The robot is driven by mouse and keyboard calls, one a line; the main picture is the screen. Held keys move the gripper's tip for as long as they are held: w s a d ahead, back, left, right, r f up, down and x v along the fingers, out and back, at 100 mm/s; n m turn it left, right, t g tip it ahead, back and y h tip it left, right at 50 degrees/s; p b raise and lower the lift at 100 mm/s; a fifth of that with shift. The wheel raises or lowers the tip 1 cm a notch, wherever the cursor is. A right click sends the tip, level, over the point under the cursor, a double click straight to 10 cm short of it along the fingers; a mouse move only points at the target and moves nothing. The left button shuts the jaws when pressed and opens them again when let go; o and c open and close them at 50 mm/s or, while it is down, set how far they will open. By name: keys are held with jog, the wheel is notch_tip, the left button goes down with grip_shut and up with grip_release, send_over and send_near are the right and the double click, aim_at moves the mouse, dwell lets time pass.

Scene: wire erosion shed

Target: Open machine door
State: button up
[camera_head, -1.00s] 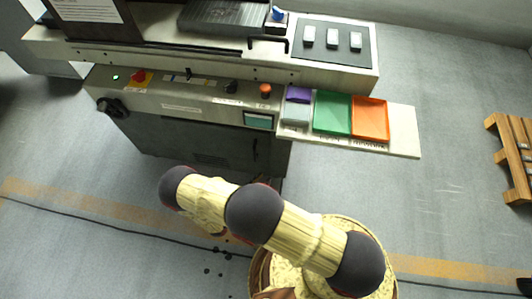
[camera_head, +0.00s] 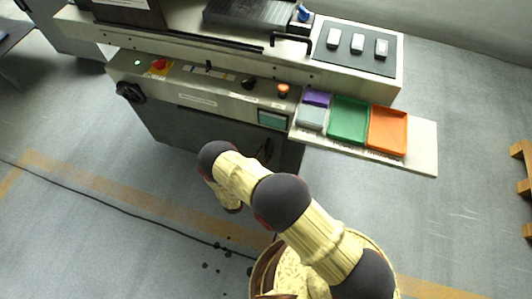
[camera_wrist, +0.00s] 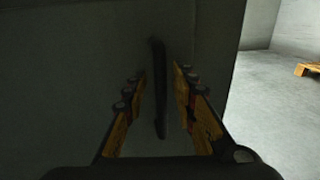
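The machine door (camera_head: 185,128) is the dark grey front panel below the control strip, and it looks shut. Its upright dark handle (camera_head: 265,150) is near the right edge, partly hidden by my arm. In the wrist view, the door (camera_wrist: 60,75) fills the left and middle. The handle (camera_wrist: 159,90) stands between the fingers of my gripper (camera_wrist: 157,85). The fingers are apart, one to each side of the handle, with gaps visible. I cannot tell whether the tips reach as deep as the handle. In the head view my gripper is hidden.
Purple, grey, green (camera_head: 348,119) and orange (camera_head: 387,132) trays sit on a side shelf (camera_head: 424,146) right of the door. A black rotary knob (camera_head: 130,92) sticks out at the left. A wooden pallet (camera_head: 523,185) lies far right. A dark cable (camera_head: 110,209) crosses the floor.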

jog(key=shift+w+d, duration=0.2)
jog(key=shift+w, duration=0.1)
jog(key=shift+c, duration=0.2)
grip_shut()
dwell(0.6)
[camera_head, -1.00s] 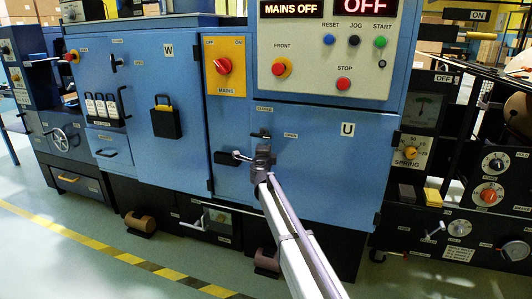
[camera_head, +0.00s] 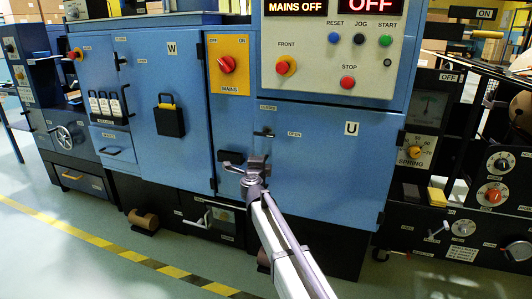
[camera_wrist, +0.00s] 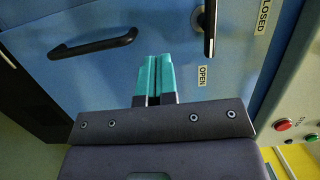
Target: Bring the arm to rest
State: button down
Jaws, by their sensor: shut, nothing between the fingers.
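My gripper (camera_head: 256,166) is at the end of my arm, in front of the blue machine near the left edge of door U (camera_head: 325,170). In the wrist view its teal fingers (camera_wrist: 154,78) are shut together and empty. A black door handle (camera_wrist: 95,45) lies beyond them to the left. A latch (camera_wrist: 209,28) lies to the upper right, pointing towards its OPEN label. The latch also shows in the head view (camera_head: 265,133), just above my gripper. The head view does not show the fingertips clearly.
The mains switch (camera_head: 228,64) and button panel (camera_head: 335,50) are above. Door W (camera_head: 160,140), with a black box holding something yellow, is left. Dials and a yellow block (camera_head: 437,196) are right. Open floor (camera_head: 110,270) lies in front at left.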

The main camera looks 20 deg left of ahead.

.....

Aim: Repeat only what runs from the line holding "State: button down" to the end of the data, keeping every line exactly as written, first and last included.

Complete output:
State: button down
Jaws, by their sensor: shut, nothing between the fingers.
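My gripper (camera_head: 256,166) is at the end of my arm, in front of the blue machine near the left edge of door U (camera_head: 325,170). In the wrist view its teal fingers (camera_wrist: 154,78) are shut together and empty. A black door handle (camera_wrist: 95,45) lies beyond them to the left. A latch (camera_wrist: 209,28) lies to the upper right, pointing towards its OPEN label. The latch also shows in the head view (camera_head: 265,133), just above my gripper. The head view does not show the fingertips clearly.
The mains switch (camera_head: 228,64) and button panel (camera_head: 335,50) are above. Door W (camera_head: 160,140), with a black box holding something yellow, is left. Dials and a yellow block (camera_head: 437,196) are right. Open floor (camera_head: 110,270) lies in front at left.

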The main camera looks 20 deg left of ahead.

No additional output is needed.